The exercise:
Find every line in the records that holds the string "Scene". Copy each one.

━━━━━ Exercise material ━━━━━

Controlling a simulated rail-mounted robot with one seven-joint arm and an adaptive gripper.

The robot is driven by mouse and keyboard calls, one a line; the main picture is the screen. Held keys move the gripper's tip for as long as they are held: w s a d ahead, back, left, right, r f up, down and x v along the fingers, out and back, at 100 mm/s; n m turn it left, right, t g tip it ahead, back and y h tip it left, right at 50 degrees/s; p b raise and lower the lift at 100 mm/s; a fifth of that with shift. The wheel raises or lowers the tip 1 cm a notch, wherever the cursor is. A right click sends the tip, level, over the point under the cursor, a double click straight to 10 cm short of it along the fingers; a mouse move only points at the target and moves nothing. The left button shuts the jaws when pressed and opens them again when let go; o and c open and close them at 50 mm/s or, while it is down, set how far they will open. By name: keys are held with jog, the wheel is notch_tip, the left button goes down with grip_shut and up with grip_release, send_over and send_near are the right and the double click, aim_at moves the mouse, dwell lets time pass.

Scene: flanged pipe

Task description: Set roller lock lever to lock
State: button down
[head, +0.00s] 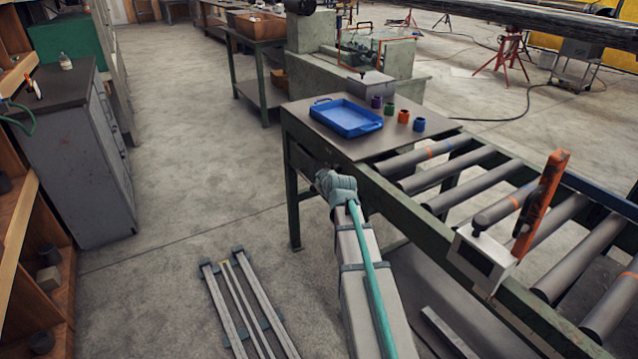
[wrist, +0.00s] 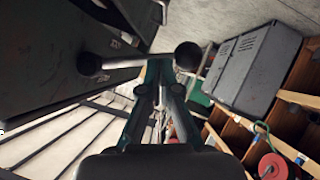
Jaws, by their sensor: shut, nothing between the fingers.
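A metal lever rod (wrist: 122,63) crosses the upper middle of the wrist view. It has a round black knob (wrist: 187,57) at its right end and a dark round piece (wrist: 89,64) at its left end, against the dark panel. My gripper (wrist: 159,68) is shut and empty, its tips at the rod near the knob. I cannot tell whether they touch it. Lock markings are not readable.
The roller table's top (head: 385,148) holds a blue tray (head: 346,117) and several small coloured cups. Along its side is a white box (head: 482,262) near an upright orange bar (head: 540,205). Metal rails (head: 245,305) lie on the floor.

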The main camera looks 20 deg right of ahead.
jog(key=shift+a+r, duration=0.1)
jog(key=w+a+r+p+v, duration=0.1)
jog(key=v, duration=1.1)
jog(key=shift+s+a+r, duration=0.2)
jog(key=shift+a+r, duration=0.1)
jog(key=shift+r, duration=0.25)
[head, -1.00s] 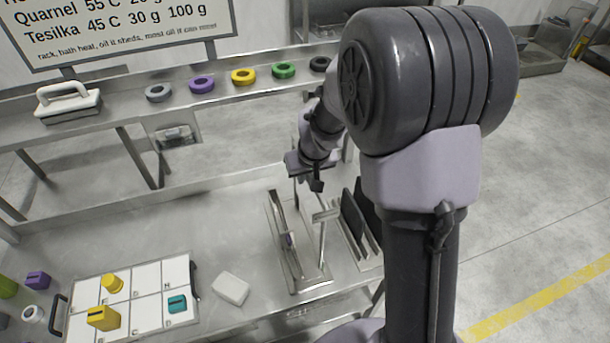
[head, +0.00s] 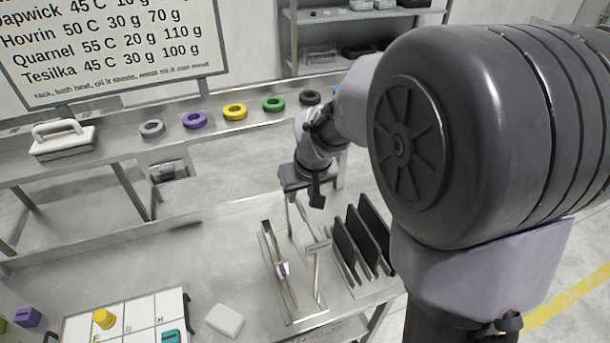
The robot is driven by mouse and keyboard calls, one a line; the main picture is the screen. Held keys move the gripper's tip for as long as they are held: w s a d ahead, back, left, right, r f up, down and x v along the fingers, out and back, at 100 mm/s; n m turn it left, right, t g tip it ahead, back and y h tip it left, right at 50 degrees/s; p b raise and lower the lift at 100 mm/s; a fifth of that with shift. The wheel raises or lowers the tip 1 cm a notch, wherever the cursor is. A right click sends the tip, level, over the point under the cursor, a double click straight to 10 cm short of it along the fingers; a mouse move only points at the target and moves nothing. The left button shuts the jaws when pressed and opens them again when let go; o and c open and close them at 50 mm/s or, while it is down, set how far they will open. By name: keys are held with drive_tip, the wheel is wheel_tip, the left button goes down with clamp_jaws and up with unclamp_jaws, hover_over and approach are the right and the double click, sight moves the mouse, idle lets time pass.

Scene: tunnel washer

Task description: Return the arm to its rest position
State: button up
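My gripper (head: 314,192) hangs at the end of my folded arm above the steel table, over the back end of the metal rack. The arm's large dark joint fills the right of the head view. The fingers are small, dark and partly hidden, so I cannot tell if they are open or shut. I see nothing clearly held.
The steel table (head: 200,255) bears a metal rack (head: 272,262), a holder with dark upright plates (head: 362,238), a white block (head: 225,320) and a white gridded tray (head: 140,312). Coloured rings (head: 235,111) line the shelf behind, beside a white-handled block (head: 62,140). A sign stands behind.

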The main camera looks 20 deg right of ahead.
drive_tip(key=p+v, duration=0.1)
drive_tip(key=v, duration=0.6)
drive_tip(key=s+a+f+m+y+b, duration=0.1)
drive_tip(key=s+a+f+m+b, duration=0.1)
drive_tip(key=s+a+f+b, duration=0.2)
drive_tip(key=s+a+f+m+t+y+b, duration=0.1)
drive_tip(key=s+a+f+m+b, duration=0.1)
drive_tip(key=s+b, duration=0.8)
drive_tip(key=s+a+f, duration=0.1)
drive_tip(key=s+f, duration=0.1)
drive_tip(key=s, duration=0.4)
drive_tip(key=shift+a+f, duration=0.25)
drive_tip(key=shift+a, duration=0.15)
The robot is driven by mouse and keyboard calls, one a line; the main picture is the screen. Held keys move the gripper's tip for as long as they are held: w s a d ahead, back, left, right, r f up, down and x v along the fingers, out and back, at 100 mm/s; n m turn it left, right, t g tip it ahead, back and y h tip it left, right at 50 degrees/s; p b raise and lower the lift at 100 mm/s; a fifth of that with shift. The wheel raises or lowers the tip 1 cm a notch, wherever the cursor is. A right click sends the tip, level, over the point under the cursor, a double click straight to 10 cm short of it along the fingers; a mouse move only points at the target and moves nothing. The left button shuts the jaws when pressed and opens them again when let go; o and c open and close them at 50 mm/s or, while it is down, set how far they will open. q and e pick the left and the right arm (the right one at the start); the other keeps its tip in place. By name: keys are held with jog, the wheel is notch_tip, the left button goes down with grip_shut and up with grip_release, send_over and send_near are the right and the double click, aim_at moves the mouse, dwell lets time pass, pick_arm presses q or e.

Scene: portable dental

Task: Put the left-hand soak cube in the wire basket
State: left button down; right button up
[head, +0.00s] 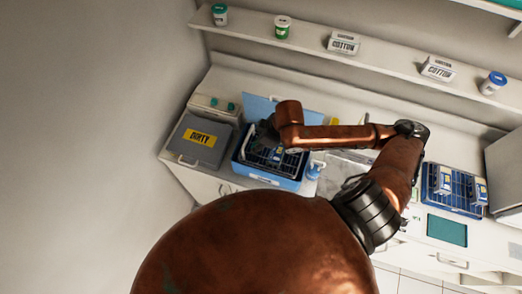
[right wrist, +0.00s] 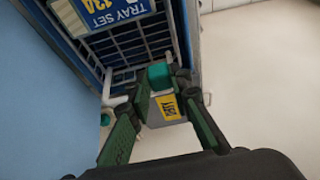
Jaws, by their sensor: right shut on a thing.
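My right gripper (right wrist: 157,82) is shut on a small teal soak cube (right wrist: 158,76), which shows between its fingertips. In the head view the same gripper (head: 264,132) is dark and partly hidden, low over the blue tub (head: 262,176). The wire basket (head: 245,155) sits in that tub and holds cassettes with blue labels. In the right wrist view the basket (right wrist: 152,38) lies behind the cube, which overlaps its edge. I cannot tell the cube's height over it. The held cube is hidden in the head view. My left gripper is not in view.
Two more teal cubes (head: 216,102) (head: 231,106) sit on a pale stand behind the grey DIRTY box (head: 199,140), left of the tub. The tub's blue lid (head: 258,104) stands up behind it. A blue rack (head: 467,207) with cassettes is at the right.

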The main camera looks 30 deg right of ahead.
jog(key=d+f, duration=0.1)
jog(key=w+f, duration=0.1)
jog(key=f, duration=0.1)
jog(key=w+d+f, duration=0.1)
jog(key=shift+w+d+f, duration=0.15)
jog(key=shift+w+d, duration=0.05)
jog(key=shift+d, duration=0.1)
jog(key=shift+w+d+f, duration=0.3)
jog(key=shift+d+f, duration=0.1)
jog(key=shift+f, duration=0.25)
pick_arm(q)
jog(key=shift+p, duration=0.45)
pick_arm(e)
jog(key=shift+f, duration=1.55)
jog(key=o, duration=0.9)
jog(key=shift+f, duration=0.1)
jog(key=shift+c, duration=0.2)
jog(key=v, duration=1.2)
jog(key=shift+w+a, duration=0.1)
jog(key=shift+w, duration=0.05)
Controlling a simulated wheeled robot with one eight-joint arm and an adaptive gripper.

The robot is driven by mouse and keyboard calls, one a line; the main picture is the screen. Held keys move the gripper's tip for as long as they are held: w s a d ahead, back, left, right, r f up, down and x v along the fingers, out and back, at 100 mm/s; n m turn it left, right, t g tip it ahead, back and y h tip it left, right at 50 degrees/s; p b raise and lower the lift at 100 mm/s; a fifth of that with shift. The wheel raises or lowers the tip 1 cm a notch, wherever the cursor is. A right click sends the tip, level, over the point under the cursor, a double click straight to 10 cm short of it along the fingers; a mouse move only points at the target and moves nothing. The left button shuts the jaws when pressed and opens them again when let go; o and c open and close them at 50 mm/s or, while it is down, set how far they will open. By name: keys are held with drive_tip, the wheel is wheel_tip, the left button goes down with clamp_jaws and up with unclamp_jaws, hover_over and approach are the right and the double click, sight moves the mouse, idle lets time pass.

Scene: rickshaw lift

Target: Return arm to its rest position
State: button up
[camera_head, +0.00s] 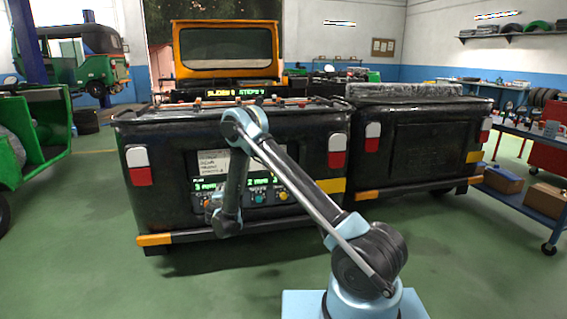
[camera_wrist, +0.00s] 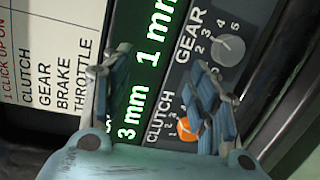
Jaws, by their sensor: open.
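My gripper (camera_wrist: 162,98) is open and empty in the wrist view, with its two fingers apart in front of a control panel. Green display digits (camera_wrist: 150,85) reading "3 mm" and "1 mm" show between and beyond the fingers. An orange knob (camera_wrist: 187,128) under the word CLUTCH is partly behind the right finger. A grey knob (camera_wrist: 228,48) marked GEAR is beyond it. In the head view my arm bends up and then down in front of the panel (camera_head: 265,197) on the dark vehicle back. The fingertips are hard to make out there.
The black vehicle (camera_head: 240,150) stands close ahead, with a second dark box body (camera_head: 430,140) to its right. A green vehicle (camera_head: 30,140) is at the left. A blue cart (camera_head: 525,210) with cardboard boxes is at the right. Green floor (camera_head: 200,285) is clear in front.

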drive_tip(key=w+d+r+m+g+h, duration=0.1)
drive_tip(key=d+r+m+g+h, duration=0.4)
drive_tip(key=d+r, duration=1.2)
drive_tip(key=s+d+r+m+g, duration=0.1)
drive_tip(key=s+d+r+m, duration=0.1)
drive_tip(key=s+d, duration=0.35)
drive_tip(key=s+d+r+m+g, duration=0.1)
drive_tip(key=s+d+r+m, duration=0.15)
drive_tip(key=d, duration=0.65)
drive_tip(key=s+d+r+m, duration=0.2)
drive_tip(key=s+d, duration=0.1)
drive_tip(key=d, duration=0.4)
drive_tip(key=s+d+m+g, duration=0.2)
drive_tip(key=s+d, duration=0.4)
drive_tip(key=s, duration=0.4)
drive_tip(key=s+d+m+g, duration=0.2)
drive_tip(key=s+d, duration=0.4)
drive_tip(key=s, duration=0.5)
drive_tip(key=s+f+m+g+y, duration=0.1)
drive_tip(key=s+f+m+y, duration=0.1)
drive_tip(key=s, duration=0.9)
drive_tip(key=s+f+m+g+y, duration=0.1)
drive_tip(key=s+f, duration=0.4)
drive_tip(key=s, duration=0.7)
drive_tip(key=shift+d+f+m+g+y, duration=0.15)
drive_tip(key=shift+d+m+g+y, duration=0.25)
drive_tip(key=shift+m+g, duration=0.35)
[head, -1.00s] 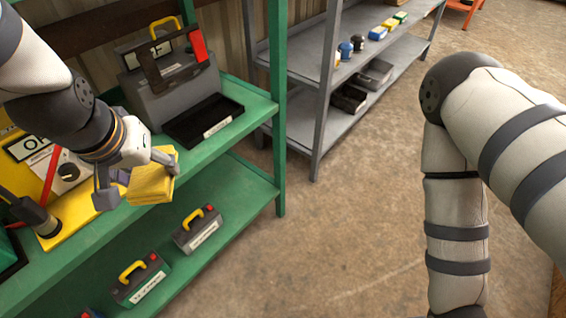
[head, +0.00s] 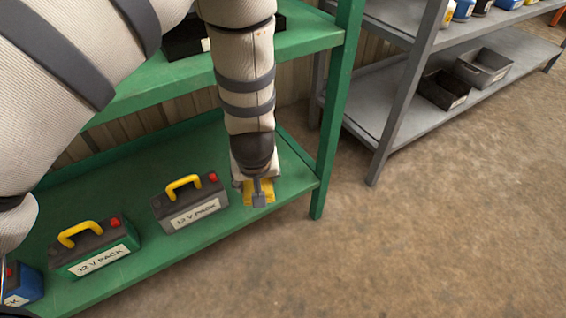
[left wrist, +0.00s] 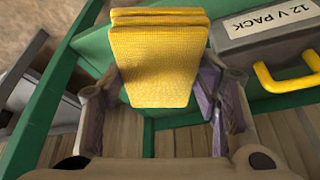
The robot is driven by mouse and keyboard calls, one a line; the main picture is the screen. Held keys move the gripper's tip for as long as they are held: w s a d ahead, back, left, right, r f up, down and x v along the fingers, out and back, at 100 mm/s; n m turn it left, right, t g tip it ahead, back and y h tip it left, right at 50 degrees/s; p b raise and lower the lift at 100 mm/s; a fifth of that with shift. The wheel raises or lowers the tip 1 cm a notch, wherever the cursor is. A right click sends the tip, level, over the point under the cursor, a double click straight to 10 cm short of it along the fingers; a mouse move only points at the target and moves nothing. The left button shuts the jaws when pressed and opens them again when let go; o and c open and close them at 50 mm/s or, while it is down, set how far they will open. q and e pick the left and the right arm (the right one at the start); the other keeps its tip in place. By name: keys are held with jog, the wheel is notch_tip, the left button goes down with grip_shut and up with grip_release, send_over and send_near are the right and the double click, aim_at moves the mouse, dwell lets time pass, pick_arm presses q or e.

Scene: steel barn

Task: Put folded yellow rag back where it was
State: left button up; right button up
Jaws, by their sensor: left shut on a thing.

━━━━━

Response to this exercise:
Scene: flanged pipe
Scene: tunnel washer
Scene: portable dental
Scene: rickshaw lift
Scene: steel barn

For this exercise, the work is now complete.